Re: fts, compond words?
От | Marcus Engene |
---|---|
Тема | Re: fts, compond words? |
Дата | |
Msg-id | 439D6F99.7070809@engene.se обсуждение исходный текст |
Ответ на | Re: fts, compond words? (Marcus Engene <mengpg@engene.se>) |
Ответы |
Re: fts, compond words?
|
Список | pgsql-general |
> That a simple case, what about languages as norwegian or german? They > has compound words and ispell dictionary can split them to lexemes. > But, usialy there is more than one variant of separation: > > forbruksvaremerkelov > forbruk vare merke lov > forbruk vare merkelov > forbruk varemerke lov > forbruk varemerkelov > forbruksvare merke lov > forbruksvare merkelov > (notice: I don't know translation, just an example.
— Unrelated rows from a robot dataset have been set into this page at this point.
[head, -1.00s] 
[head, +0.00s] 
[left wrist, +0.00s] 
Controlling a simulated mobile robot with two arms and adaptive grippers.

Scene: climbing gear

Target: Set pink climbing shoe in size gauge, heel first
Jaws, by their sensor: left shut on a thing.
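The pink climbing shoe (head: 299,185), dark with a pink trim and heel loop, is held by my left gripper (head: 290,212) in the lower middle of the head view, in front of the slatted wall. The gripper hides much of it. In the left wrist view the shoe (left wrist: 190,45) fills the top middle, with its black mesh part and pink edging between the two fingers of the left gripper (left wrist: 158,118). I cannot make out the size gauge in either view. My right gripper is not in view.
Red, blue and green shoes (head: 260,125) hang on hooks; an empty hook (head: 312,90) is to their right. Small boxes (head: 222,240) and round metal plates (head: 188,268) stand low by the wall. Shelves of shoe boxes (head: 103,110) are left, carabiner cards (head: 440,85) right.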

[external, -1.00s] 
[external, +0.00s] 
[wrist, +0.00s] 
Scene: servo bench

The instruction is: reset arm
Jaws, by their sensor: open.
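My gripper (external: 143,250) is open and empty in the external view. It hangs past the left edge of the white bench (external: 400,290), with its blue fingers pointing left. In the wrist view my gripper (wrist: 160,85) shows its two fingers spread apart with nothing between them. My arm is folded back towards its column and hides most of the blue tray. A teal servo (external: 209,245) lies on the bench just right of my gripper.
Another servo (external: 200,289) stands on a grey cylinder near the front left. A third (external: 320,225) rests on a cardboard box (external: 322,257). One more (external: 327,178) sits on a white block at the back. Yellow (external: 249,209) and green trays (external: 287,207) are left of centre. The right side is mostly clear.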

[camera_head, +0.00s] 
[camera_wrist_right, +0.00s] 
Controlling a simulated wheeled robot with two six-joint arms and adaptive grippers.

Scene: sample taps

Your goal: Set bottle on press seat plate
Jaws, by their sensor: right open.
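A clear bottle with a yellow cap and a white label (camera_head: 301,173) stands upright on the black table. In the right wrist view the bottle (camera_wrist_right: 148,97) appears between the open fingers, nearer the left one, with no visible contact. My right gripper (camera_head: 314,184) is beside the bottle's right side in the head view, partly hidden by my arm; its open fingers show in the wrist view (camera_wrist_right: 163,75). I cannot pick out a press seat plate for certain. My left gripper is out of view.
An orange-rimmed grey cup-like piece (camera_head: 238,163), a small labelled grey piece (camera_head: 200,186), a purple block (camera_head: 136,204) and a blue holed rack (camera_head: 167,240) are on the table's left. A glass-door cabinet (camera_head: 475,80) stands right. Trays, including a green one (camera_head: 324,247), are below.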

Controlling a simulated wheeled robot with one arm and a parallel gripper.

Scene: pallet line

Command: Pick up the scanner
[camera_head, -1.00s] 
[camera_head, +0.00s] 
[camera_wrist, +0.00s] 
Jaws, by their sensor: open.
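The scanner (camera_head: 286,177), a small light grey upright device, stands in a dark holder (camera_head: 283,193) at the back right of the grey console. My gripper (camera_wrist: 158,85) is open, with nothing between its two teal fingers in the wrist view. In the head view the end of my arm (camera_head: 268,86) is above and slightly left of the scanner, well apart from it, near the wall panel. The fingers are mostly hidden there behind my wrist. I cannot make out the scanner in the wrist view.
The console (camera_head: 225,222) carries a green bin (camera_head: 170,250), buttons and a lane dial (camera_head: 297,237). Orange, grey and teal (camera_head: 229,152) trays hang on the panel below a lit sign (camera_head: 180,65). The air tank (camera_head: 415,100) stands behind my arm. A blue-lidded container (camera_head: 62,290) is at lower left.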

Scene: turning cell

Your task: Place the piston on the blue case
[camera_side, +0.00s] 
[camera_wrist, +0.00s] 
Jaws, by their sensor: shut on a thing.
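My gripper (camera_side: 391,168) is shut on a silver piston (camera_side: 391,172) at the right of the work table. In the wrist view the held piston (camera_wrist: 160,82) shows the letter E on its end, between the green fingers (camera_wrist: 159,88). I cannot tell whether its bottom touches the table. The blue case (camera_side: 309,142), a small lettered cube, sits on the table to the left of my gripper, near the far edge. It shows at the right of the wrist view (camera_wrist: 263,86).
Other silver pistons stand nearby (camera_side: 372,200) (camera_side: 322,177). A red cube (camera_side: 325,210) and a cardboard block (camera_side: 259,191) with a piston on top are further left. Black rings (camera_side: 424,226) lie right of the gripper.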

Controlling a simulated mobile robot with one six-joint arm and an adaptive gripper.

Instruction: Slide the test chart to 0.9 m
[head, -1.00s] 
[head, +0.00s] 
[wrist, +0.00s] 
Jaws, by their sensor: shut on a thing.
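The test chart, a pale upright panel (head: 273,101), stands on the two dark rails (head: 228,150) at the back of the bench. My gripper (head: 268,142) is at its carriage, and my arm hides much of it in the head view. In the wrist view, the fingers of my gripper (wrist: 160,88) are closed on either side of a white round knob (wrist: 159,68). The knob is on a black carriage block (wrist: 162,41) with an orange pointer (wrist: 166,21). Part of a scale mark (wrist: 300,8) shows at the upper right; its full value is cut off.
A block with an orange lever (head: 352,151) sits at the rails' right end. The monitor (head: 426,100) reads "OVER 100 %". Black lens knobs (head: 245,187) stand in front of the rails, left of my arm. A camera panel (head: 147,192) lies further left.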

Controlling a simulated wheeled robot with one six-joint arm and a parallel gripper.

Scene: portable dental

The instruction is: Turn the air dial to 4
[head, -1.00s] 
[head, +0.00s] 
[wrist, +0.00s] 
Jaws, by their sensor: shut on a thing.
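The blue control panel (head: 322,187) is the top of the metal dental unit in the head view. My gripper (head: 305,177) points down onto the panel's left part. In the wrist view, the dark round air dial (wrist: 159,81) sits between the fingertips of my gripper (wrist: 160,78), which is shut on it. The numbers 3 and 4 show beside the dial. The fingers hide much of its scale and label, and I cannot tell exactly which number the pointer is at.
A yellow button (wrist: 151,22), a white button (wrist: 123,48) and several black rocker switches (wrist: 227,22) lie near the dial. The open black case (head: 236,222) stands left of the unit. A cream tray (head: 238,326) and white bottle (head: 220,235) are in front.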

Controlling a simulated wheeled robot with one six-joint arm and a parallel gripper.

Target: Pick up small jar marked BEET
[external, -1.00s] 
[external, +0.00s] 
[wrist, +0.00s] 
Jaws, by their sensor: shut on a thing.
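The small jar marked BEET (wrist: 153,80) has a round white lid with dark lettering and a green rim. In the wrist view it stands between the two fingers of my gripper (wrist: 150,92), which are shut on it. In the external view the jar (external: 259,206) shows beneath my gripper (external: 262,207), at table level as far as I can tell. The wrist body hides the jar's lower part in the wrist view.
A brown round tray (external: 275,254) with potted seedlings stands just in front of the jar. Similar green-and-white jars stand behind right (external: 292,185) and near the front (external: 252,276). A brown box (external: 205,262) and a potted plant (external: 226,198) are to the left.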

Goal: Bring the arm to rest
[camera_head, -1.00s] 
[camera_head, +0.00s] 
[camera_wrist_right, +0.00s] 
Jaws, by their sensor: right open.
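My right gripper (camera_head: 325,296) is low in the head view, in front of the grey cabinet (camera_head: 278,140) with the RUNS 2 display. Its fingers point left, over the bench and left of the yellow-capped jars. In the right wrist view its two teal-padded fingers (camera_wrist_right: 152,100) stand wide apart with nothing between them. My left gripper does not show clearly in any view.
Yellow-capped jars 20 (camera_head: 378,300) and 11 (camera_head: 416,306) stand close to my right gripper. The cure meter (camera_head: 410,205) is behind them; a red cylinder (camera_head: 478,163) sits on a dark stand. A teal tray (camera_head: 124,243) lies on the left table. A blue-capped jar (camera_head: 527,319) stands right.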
When we working on > compound word support we found word which has 24 variant of > separation!!) > > So, query 'a + forbruksvaremerkelov' will be awful: > > a + ( (forbruk & vare & merke & lov) | (forbruk & vare & merkelov) | ... ) > > Of course, that is examle just from mind, but solution of phrase > search should work reasonably with such corner cases. (Sorry for replying in the wrong place in the thread, I was away for a trip and unsubscribed meanwhile) I'm a swede and swedish is similair to norweigan and german. Take this example: lång hårig kvinna långhårig kvinna Words are put together to make a new word with different meaning. The first example means "tall hairy woman" and the second is "woman with long hair". If I would be on f.ex a date site, I'd want the distinction. ;-) If not, i should enter both strings ("lång hårig" | långhårig) & kvinna ...which is perfectly acceptable. IMHO I don't see any point in splitting these words. Let's go back to the subject, what about a syntax like this: idxfti @@ to_tsquery('default', 'pizza & (Chicago | [New York]') Ie the exact match string is always atomic. Wouldn't that be doable without any logical implications? Best regards, Marcus
В списке pgsql-general по дате отправления: